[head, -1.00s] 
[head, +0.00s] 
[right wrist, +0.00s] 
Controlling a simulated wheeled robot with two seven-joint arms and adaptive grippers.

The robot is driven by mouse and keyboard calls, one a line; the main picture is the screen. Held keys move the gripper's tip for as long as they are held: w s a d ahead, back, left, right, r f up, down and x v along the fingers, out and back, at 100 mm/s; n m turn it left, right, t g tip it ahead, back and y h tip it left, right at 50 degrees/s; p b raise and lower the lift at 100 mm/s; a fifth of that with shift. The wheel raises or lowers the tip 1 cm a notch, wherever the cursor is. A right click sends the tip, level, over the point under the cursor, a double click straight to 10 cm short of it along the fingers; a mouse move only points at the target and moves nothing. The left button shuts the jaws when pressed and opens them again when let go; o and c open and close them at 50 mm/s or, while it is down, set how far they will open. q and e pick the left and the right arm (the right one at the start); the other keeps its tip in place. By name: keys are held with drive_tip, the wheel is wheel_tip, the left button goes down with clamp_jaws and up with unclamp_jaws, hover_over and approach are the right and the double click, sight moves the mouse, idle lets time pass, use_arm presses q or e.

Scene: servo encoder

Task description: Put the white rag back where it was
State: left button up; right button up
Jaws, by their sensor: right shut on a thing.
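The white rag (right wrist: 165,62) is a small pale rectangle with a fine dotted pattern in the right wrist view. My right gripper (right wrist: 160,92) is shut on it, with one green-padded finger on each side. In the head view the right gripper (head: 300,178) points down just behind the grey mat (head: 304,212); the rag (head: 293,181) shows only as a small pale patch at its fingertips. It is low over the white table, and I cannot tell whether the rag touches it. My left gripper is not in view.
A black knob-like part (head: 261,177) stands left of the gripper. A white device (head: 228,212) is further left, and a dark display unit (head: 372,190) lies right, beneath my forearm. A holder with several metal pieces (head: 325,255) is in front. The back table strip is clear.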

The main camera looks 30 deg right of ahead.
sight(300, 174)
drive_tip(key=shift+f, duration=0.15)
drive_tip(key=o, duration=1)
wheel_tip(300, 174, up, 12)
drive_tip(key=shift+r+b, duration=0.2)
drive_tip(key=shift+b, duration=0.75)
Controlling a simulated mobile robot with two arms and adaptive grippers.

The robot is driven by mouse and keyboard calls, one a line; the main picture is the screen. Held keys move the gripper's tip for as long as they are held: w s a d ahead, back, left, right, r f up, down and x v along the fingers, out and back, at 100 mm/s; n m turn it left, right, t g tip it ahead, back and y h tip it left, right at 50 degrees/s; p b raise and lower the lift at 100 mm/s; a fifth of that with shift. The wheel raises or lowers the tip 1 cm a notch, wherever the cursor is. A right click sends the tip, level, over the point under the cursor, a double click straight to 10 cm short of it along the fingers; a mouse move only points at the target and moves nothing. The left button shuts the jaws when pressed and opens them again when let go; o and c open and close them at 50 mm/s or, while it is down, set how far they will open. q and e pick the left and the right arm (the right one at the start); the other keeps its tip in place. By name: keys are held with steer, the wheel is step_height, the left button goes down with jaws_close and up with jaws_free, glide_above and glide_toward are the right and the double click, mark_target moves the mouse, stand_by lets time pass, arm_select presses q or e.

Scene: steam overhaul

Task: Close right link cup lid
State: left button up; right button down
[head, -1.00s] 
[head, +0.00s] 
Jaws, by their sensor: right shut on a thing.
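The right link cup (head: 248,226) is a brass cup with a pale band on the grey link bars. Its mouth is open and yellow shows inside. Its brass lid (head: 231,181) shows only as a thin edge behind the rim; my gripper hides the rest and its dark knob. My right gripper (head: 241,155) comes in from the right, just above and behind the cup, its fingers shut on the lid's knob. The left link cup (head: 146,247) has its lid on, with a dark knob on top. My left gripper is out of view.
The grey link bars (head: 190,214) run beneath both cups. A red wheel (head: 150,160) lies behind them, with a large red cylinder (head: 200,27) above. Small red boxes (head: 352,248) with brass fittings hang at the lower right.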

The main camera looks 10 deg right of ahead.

* * *

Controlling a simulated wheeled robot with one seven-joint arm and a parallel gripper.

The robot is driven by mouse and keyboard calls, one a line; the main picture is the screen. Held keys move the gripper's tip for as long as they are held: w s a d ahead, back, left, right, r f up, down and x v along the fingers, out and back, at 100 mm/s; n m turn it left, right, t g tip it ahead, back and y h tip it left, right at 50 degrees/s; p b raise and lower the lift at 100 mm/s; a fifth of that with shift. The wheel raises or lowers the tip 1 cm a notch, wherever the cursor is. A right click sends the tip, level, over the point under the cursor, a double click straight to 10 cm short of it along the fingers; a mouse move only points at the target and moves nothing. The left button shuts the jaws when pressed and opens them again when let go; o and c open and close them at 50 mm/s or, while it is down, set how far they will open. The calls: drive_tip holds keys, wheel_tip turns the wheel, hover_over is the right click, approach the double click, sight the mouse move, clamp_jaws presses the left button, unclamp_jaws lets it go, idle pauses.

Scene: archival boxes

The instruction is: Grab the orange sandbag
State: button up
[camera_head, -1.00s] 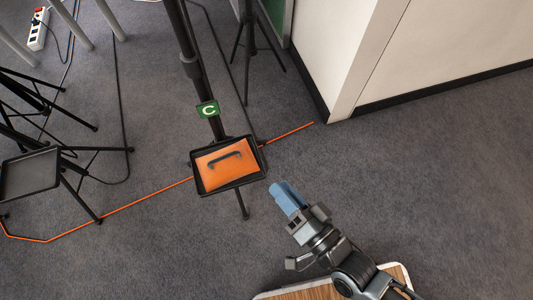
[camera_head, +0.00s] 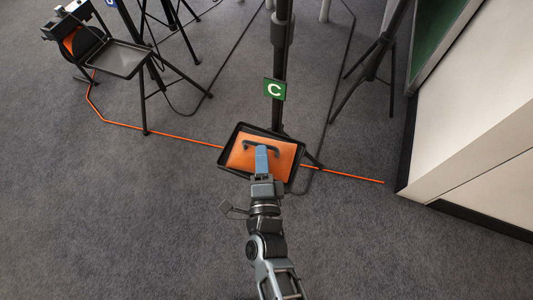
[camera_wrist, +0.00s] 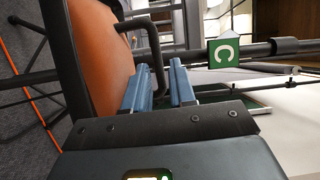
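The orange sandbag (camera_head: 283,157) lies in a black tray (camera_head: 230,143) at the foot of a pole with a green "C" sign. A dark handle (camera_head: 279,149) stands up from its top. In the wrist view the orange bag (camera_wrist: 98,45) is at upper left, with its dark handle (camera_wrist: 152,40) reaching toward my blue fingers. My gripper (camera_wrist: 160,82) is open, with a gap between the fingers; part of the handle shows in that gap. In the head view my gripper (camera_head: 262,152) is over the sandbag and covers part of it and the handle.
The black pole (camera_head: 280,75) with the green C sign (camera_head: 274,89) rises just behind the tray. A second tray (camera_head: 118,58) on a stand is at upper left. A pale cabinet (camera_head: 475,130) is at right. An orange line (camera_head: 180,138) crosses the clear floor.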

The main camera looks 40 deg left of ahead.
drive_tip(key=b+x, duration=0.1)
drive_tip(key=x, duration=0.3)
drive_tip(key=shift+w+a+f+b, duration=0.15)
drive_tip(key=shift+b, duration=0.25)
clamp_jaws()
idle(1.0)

...

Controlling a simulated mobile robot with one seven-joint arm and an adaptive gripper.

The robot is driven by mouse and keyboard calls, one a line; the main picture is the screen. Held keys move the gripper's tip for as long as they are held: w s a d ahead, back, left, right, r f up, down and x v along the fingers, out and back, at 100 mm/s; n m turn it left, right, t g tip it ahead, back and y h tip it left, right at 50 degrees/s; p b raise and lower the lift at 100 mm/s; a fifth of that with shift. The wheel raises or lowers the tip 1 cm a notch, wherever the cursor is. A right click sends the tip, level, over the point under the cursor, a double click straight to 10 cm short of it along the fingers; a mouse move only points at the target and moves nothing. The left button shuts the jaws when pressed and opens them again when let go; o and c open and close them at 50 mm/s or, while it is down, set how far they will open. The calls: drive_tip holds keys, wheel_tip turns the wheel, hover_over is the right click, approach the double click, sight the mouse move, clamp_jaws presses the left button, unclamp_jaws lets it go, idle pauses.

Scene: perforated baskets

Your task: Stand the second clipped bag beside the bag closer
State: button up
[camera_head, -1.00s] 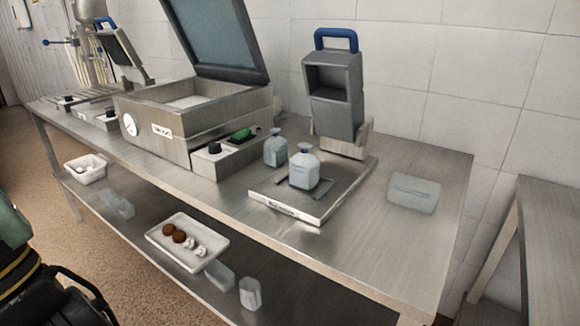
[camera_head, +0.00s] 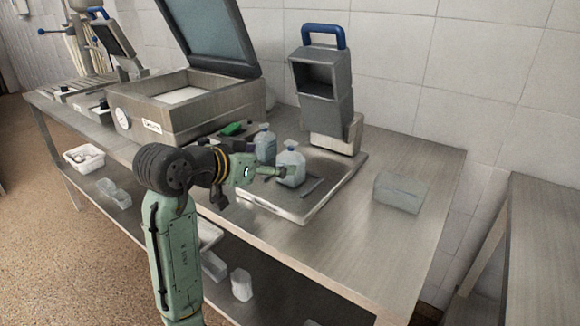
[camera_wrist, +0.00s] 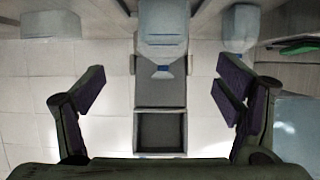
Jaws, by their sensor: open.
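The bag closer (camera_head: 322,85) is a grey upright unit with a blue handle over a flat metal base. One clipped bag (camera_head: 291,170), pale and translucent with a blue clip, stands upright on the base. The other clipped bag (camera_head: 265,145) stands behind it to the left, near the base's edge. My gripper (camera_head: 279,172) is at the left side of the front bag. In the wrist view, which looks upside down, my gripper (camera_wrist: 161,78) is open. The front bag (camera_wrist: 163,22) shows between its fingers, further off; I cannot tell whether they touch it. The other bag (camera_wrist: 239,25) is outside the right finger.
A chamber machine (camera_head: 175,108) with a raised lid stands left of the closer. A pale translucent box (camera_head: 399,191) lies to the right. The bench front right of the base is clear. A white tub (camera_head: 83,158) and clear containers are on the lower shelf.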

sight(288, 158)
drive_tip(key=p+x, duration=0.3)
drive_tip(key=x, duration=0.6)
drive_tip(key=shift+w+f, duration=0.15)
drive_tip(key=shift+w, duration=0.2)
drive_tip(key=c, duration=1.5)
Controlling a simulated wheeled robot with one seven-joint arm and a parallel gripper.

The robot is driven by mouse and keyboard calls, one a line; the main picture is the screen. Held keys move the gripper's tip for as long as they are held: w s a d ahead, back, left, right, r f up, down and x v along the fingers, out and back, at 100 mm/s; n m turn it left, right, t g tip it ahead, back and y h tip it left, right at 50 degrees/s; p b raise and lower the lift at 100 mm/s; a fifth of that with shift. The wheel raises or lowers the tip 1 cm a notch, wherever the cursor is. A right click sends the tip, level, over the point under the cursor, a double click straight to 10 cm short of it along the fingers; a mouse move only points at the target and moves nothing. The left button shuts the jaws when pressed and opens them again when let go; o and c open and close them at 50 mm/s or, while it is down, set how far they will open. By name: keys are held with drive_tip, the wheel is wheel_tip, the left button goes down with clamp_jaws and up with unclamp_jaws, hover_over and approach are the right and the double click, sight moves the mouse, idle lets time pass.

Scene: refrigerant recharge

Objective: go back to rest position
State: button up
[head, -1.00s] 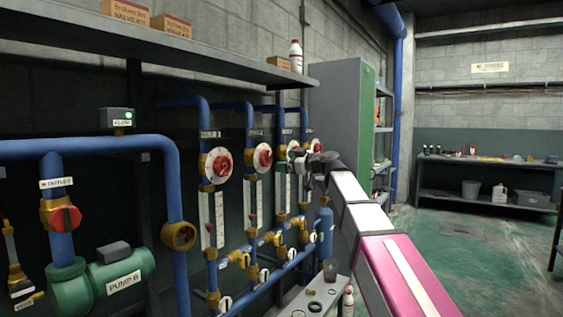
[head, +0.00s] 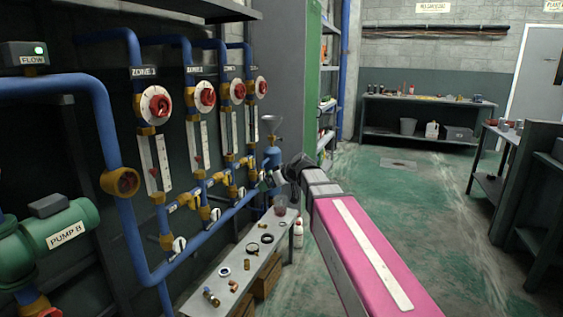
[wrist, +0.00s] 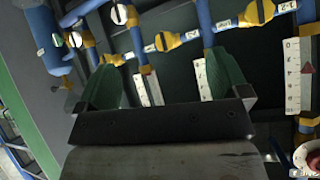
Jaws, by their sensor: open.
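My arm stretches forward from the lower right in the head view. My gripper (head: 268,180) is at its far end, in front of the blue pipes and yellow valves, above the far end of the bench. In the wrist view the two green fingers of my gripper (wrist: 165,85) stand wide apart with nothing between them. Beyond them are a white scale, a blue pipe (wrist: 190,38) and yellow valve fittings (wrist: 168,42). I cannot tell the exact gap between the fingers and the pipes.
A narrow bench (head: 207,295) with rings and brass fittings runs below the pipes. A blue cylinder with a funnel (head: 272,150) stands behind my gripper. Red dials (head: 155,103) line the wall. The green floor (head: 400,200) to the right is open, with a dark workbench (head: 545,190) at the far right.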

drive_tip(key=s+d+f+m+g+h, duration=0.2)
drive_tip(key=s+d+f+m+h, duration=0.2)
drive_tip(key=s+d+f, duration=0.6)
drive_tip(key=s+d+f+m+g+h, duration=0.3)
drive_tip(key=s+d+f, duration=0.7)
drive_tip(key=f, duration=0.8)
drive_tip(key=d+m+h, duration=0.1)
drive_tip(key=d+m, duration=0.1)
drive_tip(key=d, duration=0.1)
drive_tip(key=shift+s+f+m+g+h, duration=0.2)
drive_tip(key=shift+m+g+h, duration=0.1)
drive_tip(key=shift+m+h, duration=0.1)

→ SET TASK
Search the lines for the word "simulated" and report how many contain it, by number only.

→ ANSWER TO THIS TASK
5